The plaintiff in error was sued by the defendant in error before a justice of the peace in assumpsit. The defendant pleaded the general issue, with notice of set-off. Upon the trial, the plaintiff proved his right to *30recover to the amount of $25. The defendant did not submit any evidence upon the merits, but called one witness, and proved by him that he and the said witness were partners, and jointly liable to the plaintiff. The justice, upon the motion of defendant, then entered a a nonsuit against the plaintiff. A certiorari was thereupon sued out by the plaintiff, and the cause thereby removed to the district court, when the judgment of the justice was reversed, and judgment rendered in favor of the plaintiff for the sum of $25 and costs.

Section4 of an act to amend an act entitled β€œAn act concerning justices of the peace,” approved January 30, 1844, authorized a certiorari in all cases where an appeal is not allowed, and requires the justice to return all the testimony and proceedings had before him. Article 12 of the original act, on page 340 of the statutes, is continued and decided to be in force. By the ninth section of this article, the district court shall proceed to give judgment in the case as the right of the matter may appear, without regarding technical omissions, imperfections or defects in the proceedings before the justice which did not affect the merits, and may affirm or reverse the judgment in whole or in part. As an appeal is not allowed unless the judgment of the justice shall exceed $15, it was made the duty of the justice to return all the testimony in the cause, so that the court shall be enabled to proceed and give judgment in such cases as may be removed therein by certiorari, as the right of the matter may appear.

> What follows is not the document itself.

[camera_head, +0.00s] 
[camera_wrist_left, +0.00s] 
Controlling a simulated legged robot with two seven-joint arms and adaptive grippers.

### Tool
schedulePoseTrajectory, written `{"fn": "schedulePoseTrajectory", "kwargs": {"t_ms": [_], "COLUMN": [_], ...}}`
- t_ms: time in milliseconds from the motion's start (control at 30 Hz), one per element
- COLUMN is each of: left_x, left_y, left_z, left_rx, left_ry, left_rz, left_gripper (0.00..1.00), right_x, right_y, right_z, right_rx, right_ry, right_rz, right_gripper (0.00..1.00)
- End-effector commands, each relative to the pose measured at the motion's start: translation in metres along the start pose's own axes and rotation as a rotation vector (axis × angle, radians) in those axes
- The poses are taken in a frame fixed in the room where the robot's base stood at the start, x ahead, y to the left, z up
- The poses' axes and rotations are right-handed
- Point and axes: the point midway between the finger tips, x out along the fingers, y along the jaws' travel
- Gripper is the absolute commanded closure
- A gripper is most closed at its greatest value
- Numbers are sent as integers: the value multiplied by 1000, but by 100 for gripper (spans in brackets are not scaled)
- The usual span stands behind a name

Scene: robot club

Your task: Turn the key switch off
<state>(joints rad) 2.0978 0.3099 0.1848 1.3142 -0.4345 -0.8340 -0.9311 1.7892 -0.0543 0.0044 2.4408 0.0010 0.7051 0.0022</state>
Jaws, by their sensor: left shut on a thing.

Without this requirement of the law, the party injured or aggrieved by the judgment of the justice, where the amount thereof is not sufficient for an appeal, would in many instances be without redress. Where the case is clear upon the merits, and an essential error was committed by the justice as in this case, there can be no doubt of the propriety of a judgment of the district court reversing that of the justice, and also concluding the rights of the parties upon the merits.

It was contended that the judgment of the court is erro-' *31neons, inasmuch as that of the justice was a mere judgment of nonsuit; but it must be remarked, that the defendant pleaded the general issue, with notice of set-off, but at the trial he did not dispute or deny the right of the plaintiff to recover upon the merits or facts proven. If he had any defense, he should have shown it; and, in the absence of such, it is fair to presume that he had none. It is, therefore, the opinion of the court that the judgment of the district court be affirmed.